Ces choix, exigeants, ont en partie dicté ses assolements. Elle a opté pour une rotation optimisée pour la gestion des adventices : une culture principale, plutôt d’hiver (blé, parfois avoine ou orge), une secondaire d’été puis une de printemps. « Et tous les trois-quatre ans, je sème du trèfle durant trois ans » précise-t-elle.

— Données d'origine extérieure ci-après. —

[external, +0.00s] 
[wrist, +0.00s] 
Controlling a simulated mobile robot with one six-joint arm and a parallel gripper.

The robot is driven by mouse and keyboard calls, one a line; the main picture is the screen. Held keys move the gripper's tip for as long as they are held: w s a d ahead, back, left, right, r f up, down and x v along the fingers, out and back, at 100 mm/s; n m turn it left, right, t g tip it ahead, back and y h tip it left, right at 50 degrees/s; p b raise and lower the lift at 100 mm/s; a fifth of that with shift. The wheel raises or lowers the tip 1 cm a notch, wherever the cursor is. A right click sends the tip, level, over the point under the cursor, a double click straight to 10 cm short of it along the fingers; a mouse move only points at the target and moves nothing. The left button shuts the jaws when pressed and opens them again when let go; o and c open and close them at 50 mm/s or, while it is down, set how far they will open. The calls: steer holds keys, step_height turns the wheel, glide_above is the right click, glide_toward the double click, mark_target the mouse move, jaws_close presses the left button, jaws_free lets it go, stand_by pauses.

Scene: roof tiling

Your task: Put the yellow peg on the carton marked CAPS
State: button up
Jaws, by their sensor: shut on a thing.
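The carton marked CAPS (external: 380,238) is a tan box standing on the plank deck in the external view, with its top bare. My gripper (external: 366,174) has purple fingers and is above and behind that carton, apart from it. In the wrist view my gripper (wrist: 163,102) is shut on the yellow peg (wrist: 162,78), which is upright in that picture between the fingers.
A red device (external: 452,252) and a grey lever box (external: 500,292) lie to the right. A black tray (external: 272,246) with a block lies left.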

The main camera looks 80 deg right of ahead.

En dehors de 7 ha de noyers bio, ses 150 ha de SAU accueillent cette année un quart de blé tendre, comprenant des variétés modernes et anciennes, un quart de tournesol et un quart de trèfle. Sur le reste, l’agricultrice cultive du pois chiche, du sarrasin et différentes céréales en essai, tel le millet. Pour s’y retrouver financièrement, elle a fait le choix – gagnant – de valoriser une partie de sa production en vente directe. L’acquisition d’un moulin de seconde main lui permet en particulier de fournir en farine deux boulangeries de sa commune.

Sarrasin
Le sarrasin était déjà bien en graines au mois d’août. L’agricultrice n’attendra pas fin septembre pour le moissonner. (© Yoann Frontout)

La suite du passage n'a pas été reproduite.